Monday, April 13, 2009

Titles

A question for the gathered throng: When do titles expire, or become ex-? I ask this because, in watching This Week on ABC yesterday, George Stephanopoulos and his guests did something I've heard before, and that is to refer to guest Newt Gingrich as "Speaker."

Last I checked, Gingrich wasn't speaker of anything except his own particular (and rather strange) view of the world. He was Speaker of the House, but that ended over 10 years ago. While it might be ungainly to refer to him constantly as "ex-Speaker," that argues for dropping the whole thing, not for dropping just the "ex."

Is there some standard published somewhere that tells us which titles expire and which don't?

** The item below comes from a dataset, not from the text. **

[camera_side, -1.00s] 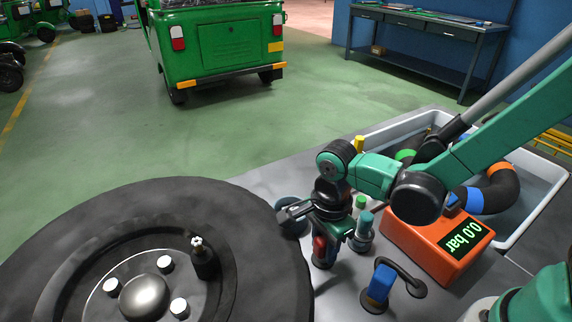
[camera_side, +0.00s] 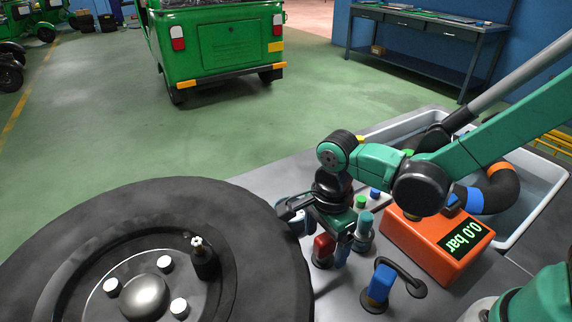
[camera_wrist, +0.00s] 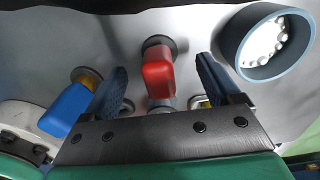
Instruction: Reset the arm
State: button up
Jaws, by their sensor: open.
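My gripper (camera_side: 343,245) is over the grey bench in the side view, its dark fingers pointing down, just right of the big black tyre (camera_side: 265,225). In the wrist view my gripper (camera_wrist: 160,88) is open, with a finger on either side of a red-topped piece (camera_wrist: 158,72). The fingers stand apart from it, and nothing is held. The red piece (camera_side: 323,246) also shows beside the fingers in the side view. My arm reaches in bent from the right. The fingertips are partly hidden in the side view.
A blue-grey cup of white studs (camera_wrist: 283,28) stands close to one finger. A blue-topped piece (camera_side: 380,284), a teal-capped piece (camera_side: 364,225), an orange gauge reading 0.0 bar (camera_side: 430,240) and a pale bin (camera_side: 535,205) crowd the bench. Open floor lies beyond.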

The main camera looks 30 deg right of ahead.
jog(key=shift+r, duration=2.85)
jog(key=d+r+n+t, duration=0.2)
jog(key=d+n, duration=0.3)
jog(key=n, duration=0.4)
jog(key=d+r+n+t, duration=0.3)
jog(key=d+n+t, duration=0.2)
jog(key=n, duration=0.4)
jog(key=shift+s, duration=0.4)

I know that Miss America becomes a former Miss America the minute the crown is placed on another woman's head, and Presidents of the United States seem to remain "Mr. President," but, for all the titles in between, I just don't know.

1 comment:

John McIntyre said...

There's no doing anything about this so long as some people feel self-important and others prop up self-importance. The political contributor, rewarded with an ambassadorship, who likes or even insists on being referred to as "Ambassador" ever afterward is an example of the type.

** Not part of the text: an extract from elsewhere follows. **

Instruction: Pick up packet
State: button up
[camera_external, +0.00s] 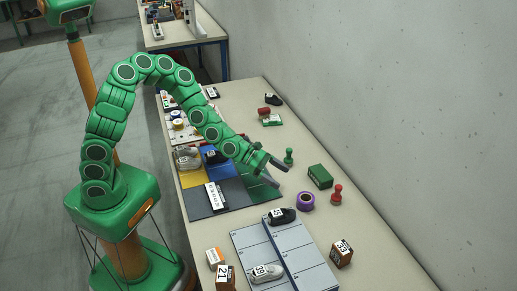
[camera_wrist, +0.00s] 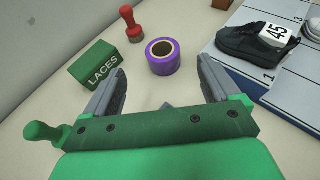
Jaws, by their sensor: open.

But people, even in our supposedly democratic country, love to throw titles around. Any former holder of an office can count on being addressed as "Governor" or "Senator" to the edge of the grave. Military officers hold the highest rank they attain in perpetuity. You don't have to listen to the way people talk on television shows, where they might simply be sucking up; you can hear it in the way ordinary people talk in ordinary situations, dazzled by the glamor of titles.